- Written request
Output exactly the span of lines that begins at the line containing "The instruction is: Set" and ends at the line containing "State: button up", both lines included.

——————

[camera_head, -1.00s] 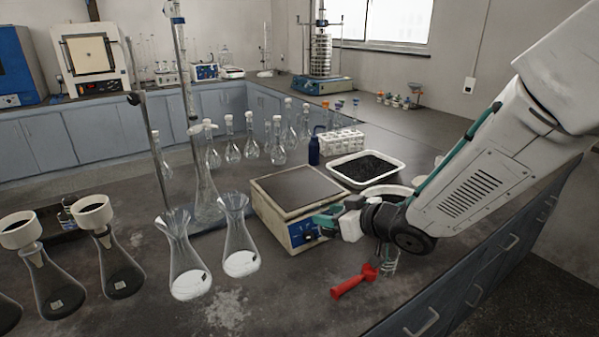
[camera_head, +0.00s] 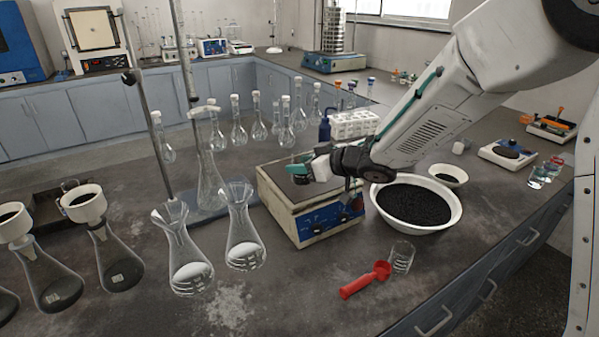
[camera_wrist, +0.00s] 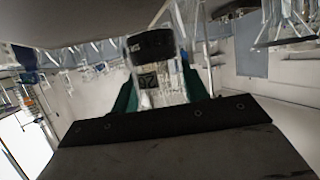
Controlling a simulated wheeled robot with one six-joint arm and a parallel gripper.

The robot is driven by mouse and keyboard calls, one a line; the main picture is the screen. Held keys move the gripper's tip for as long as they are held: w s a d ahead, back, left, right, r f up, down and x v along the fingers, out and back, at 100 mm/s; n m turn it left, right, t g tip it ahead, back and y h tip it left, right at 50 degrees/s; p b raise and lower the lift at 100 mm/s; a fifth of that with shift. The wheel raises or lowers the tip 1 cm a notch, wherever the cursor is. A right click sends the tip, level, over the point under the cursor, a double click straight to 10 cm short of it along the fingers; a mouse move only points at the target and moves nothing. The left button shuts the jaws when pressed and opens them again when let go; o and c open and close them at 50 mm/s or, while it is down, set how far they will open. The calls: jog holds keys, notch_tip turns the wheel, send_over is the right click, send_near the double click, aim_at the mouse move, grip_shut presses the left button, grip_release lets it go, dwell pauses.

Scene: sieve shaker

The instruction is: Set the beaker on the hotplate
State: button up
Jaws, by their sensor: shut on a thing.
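The hotplate (camera_head: 315,228), a cream box with a dark top and blue front panel, stands mid-bench in the head view. My gripper (camera_head: 300,169) is over its top. In the wrist view, which is upside down, my gripper's teal fingers (camera_wrist: 165,98) are shut on a clear glass beaker (camera_wrist: 160,82) with a label and black material at its bottom. The held beaker is hard to make out in the head view, so I cannot tell whether it touches the plate. Another clear glass beaker (camera_head: 401,258) stands on the bench in front.
A red scoop (camera_head: 365,280) lies by the bench beaker. A white bowl of black grains (camera_head: 455,214) is right of the hotplate. Conical flasks (camera_head: 244,240) stand to its left. A white rack (camera_head: 354,123) and blue bottle (camera_head: 325,128) are behind.

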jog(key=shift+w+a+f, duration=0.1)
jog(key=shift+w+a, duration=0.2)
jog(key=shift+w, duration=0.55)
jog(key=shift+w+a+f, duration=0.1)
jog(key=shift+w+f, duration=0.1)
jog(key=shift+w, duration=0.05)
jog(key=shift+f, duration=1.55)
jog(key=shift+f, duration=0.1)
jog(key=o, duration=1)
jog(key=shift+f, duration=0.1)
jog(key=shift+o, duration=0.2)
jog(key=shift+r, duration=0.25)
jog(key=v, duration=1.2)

——————

- Correct response
The instruction is: Set the beaker on the hotplate
State: button up

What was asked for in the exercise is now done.